### SOURCE DATA ###
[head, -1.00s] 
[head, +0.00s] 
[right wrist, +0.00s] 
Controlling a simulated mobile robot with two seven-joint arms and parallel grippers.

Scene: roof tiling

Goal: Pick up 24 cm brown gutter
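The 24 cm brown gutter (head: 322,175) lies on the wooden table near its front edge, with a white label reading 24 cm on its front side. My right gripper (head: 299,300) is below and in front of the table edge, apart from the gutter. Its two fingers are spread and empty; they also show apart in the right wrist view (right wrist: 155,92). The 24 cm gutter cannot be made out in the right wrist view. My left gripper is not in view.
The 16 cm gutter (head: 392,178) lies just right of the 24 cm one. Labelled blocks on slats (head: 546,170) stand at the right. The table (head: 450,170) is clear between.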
###
### SOURCE DATA ###
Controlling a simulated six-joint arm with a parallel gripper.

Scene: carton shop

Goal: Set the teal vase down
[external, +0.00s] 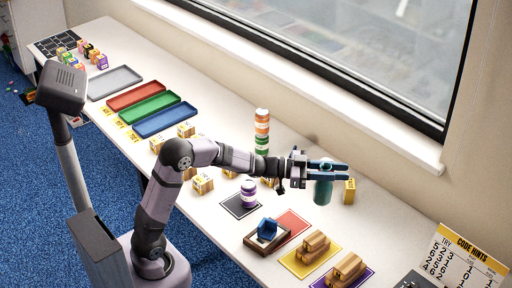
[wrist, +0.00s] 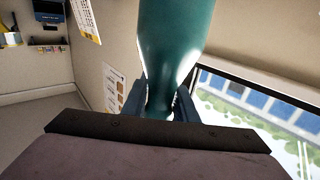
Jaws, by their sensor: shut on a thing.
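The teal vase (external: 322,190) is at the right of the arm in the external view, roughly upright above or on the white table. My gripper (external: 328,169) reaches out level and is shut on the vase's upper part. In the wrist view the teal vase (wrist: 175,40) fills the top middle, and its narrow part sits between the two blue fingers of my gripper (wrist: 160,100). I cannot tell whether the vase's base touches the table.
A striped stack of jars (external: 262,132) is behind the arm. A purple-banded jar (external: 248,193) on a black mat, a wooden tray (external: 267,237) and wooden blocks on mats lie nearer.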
###
From the line with "[head, -1.00s]" through the line with "Scene: roof tiling", repeat every line exactly, both ends included, and nothing outside that range.

## RESULT FOR THIS EXERCISE
[head, -1.00s] 
[head, +0.00s] 
[right wrist, +0.00s] 
Controlling a simulated mobile robot with two seven-joint arms and parallel grippers.

Scene: roof tiling

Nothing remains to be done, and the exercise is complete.